In the exact same number of innings pitched (45.2), Clay Buchholz has allowed more than twice the number of runs that Steven Wright has allowed (31:15). Not great, Clay. The good news is that, as Jason Mastrodonato of the Boston Herald reports, Buchholz thinks he is close to being really good. Hopefully Buchholz is on to something because Tim Britton of The Providence Journal writes that despite Buchholz’s struggles and the impending returns of Joe Kelly and Eduardo Rodriguez, the team is sticking with Buchholz in the rotation.
While Eduardo Rodriguez has an inside line on a spot in the Red Sox’s starting rotation, he has not been very good in his rehab starts with Pawtucket. In 21.0 innings he has a 5.14 RA9 (5.95 FIP) and has allowed 5 home runs. Julian Benbow of The Boston Globe reports that the Red Sox are not interested in rushing Rodriguez back to Boston and want to see him pitch much better before recalling to the big leagues. A reassuring part of this story is that Rodriguez has felt good health-wise, which hopefully leads to a streak of effective innings soon.
Three Good Game Stories
The Red Sox locked down a series win on Sunday in a sloppy, slugfest with the Astros. Julian Benbow of The Boston Globe has more on the game and how the weather conditions wreaked havoc on the outfielders’ defense.

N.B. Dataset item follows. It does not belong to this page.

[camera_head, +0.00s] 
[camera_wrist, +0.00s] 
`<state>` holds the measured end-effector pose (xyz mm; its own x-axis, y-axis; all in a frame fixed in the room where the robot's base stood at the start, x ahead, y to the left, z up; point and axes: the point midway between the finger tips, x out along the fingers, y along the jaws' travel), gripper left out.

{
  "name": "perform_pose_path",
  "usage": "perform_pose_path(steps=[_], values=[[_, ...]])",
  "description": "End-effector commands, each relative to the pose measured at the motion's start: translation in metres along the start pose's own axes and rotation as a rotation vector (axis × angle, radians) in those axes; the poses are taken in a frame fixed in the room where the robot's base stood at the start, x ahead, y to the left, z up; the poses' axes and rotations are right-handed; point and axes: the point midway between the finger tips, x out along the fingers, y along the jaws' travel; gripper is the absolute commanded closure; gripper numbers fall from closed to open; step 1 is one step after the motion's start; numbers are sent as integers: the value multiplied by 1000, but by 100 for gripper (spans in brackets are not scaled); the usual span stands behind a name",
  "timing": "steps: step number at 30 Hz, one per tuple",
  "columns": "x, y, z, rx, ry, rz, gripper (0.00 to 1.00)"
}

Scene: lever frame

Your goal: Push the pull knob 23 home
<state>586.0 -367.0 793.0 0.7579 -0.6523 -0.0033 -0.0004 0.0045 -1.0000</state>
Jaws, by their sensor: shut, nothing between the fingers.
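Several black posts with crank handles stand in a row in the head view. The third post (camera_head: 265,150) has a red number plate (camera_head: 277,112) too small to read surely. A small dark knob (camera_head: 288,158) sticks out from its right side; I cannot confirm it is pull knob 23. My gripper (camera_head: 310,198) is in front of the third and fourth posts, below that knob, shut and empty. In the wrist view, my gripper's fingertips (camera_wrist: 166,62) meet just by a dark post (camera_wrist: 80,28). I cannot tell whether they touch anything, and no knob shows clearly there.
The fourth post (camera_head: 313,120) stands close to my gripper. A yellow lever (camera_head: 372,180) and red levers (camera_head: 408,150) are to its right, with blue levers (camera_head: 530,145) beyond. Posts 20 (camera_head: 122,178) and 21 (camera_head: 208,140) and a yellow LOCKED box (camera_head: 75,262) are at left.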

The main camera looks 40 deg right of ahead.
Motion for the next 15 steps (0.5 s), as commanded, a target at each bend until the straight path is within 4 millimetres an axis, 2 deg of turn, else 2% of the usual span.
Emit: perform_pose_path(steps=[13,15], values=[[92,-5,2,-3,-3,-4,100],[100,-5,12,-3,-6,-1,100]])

Saturday afternoon’s game against the Astros provided more examples of David Ortiz’s ability to come through in critical moments. He tripled in the ninth to tie the game and doubled in the eleventh to walk it off, altogether providing .942 WPA on the afternoon. Jason Mastrodonato of the Boston Herald writes about Ortiz rushing out of Fenway post-game to get to his daughter’s birthday party and about Ortiz feeling pressure to come through on Saturday after making the final out of Friday night’s loss.
Saturday’s game could have ended without the need for extra innings, but with David Ortiz standing on third base representing the winning run and two outs, Hanley Ramirez tried to bunt for a hit. It didn’t work. Jen McCaffrey of MassLive.com has details on Hanley’s decision and John Farrell’s thoughts on the play.